Data provided:

-- -- --

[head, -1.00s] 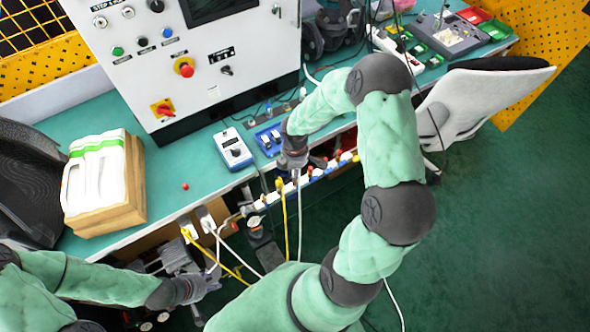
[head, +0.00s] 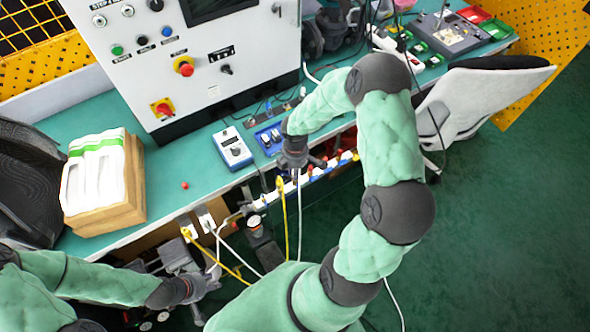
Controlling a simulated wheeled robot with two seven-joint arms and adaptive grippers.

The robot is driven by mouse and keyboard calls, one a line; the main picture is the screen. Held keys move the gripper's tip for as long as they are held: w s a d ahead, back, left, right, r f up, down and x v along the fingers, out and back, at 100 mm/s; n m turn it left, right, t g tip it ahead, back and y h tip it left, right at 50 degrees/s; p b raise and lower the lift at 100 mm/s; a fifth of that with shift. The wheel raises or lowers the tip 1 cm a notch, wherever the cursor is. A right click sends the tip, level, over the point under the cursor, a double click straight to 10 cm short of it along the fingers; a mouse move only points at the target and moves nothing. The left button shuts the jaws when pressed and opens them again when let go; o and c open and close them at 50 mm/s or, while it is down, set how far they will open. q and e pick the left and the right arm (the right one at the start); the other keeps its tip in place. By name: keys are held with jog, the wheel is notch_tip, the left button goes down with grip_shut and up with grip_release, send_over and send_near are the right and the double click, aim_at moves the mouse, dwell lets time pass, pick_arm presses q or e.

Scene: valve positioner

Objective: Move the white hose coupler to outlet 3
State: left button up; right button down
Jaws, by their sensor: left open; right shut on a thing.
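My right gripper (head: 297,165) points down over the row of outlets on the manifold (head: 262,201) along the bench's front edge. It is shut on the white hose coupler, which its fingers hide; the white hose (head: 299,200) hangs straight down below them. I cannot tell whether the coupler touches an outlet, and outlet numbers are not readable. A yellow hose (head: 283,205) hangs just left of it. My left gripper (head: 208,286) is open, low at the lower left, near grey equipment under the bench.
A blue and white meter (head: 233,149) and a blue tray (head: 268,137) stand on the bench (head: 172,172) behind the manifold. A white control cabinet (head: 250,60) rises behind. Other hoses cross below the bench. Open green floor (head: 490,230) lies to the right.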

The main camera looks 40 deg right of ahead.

-- -- --

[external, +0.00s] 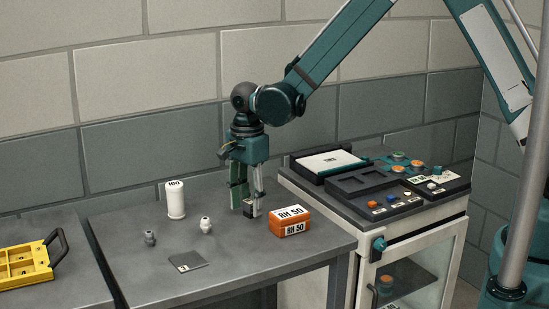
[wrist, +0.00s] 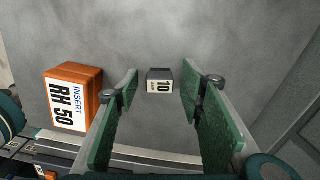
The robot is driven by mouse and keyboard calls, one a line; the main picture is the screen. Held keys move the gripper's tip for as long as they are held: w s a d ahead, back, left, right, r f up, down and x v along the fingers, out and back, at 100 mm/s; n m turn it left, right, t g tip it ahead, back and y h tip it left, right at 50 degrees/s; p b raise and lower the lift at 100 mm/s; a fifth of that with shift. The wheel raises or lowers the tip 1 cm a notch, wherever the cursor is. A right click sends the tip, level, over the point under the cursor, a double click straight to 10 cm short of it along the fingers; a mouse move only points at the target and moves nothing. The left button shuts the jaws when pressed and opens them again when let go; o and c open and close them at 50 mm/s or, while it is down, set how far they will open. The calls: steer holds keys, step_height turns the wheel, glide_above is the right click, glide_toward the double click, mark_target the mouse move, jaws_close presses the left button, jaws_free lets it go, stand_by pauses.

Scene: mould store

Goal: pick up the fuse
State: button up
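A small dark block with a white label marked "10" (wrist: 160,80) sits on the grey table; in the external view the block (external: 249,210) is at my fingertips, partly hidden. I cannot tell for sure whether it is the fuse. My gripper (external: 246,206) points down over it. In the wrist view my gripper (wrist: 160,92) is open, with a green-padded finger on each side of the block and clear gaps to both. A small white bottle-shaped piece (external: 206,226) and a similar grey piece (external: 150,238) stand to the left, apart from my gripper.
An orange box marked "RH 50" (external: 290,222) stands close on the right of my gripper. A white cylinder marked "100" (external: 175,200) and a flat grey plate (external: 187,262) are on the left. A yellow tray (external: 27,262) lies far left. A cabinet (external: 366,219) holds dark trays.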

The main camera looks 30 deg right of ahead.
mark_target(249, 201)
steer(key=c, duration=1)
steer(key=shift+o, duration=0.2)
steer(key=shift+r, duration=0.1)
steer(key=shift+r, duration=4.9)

-- -- --

Task instructions: Copy verbatim the line that contains "Controlling a simulated", the line that contains "State: left button up; right button down", and all lines between them.

Solution to this problem:
Controlling a simulated wheeled robot with two seven-joint arms and adaptive grippers.

The robot is driven by mouse and keyboard calls, one a line; the main picture is the screen. Held keys move the gripper's tip for as long as they are held: w s a d ahead, back, left, right, r f up, down and x v along the fingers, out and back, at 100 mm/s; n m turn it left, right, t g tip it ahead, back and y h tip it left, right at 50 degrees/s; p b raise and lower the lift at 100 mm/s; a fifth of that with shift. The wheel raises or lowers the tip 1 cm a notch, wherever the cursor is. A right click sends the tip, level, over the point under the cursor, a double click straight to 10 cm short of it along the fingers; a mouse move only points at the target and moves nothing. The left button shuts the jaws when pressed and opens them again when let go; o and c open and close them at 50 mm/s or, while it is down, set how far they will open. q and e pick the left and the right arm (the right one at the start); the other keeps its tip in place. By name: keys are held with jog, the wheel is notch_tip, the left button goes down with grip_shut and up with grip_release, send_over and send_near are the right and the double click, aim_at moves the mouse, dwell lets time pass, pick_arm presses q or e.

Scene: valve positioner

Objective: Move the white hose coupler to outlet 3
State: left button up; right button down

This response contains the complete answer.